Thom Pain (based on nothing)
Running through April 15
PURE Theatre
The Cigar Factory, 701 East Bay St.
723-4444

Brooklyn playwright Will Eno’s Pulitzer Prize finalist one-hander Thom Pain (based on nothing) is a 75-minute work that could be called a thought piece or an exercise in existentialism, or even a Beckettsian exploration of futility. All of those things would be true, but far too restrictive. The title character’s musings aren’t Generation X-malaise but rather a multifaceted, genuinely sad, sympathetic story. Thom Pain is, at heart, a tale that we can all identify with.

Thom takes us back to a traumatic experience when he was a child in a cowboy costume, playing in puddles after a storm. He remembers when he was attacked by bees. He recalls the time when he had love and lost it. And now he is left, as he admits, only with the phrase that’s “the brainless and simpering tolerance of everything, our fading national soul: ‘whatever.'”

Thom loses himself in his thoughts, often abandoning his story to tell deliberately unfunny jokes or bring up the possibility of raffles and magic tricks, neither of which ever happen. Thom Pain lives in a world of disappointments, and he likes to set you up for them too.

He’s a lone antihero, trapped in his musings on pointlessness, who takes us into his cluttered mind and into the childhood incidents that shaped him — a man who, underneath his seeming coldness, is desperate for connection with other people.

David Mandel turns in a spectacular performance. He’s fascinating to watch as he dips in and out of Thom’s varying moods and trains of thought.
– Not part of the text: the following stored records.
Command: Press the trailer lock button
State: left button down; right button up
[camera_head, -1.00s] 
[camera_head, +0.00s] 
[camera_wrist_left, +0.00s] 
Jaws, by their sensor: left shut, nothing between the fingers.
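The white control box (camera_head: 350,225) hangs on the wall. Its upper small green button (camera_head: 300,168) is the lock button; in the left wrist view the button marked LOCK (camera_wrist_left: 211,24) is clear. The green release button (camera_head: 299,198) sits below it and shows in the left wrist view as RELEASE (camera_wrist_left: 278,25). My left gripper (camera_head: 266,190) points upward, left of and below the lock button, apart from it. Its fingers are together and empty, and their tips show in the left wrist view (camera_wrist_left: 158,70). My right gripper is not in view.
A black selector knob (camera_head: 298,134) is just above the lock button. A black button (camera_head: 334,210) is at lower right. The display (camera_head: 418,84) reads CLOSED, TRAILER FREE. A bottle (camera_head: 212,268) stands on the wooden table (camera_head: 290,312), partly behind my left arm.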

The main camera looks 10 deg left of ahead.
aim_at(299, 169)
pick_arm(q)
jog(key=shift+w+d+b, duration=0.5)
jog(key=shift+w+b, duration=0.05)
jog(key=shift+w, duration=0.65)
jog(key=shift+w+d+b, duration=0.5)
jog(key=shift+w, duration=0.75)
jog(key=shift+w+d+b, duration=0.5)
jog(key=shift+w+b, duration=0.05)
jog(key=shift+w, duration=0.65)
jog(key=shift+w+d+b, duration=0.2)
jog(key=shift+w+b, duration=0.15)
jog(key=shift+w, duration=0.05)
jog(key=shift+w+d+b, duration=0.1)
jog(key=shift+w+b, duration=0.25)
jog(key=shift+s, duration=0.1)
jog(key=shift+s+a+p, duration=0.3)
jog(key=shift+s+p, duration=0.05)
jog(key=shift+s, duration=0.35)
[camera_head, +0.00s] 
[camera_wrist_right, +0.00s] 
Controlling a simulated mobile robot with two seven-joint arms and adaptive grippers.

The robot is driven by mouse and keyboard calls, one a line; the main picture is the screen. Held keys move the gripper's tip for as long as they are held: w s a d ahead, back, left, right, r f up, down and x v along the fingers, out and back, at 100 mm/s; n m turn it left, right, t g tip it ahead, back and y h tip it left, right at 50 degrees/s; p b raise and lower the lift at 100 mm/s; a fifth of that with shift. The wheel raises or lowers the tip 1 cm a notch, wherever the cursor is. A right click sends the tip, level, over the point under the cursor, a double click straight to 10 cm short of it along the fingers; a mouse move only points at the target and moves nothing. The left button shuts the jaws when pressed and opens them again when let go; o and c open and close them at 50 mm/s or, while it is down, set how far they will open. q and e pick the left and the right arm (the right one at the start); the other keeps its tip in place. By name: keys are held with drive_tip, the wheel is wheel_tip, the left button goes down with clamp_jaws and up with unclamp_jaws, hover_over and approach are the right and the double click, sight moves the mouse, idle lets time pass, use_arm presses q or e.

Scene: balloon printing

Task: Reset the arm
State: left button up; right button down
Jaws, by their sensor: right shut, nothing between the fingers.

He and director Peter Karapetkov have made an apathetic malcontent likeable, drawing out of Thom the charm, sadness, and “the former child” that Thom mourns. Karapetkov keeps Mandel moving, and every action seems just right. Nothing is distracting, even the rare bits of stylized movement.

Thom asks a lot of his squirming audience: attention and self-scrutiny — as evidenced by a wall-sized reflective surface behind him that slides ominously closer to the audience over the course of the play. There are moments of supreme uneasiness in this play — are we supposed to be in complete darkness? Is one audience member a plant? Is Thom going to come up and talk to me? This confusion and anxiety are symbols of the play’s point. Thom reminds the audience that he’s going to make us feel like he feels. He establishes in us the same agitation that pervades his life. He brutally reminds us of how we live our lives: “If you only had one day left to live, what would you do?” After commenting on how brave and loving we’d all behave, he then asks, “What would you do if you had 40 years?”

The mirror has moved closer towards us.

“I’m a feeling thing in a wordy body,” Thom tells us, and nothing could sum up the play better. Rather than a sprawling, existentialist, self-indulgent, boring, and depressing reminder of how much life sucks, Will Eno’s play is a beautiful portrait and a touching story — of Thom Pain and of us. He’s the voice inside our heads, put into better words. The development of a life and the presentation of human, universal feelings are wrapped up in an eloquently verbose, creatively structured piece of art.

Here, as Shakespeare famously said, art really is holding a mirror up to nature.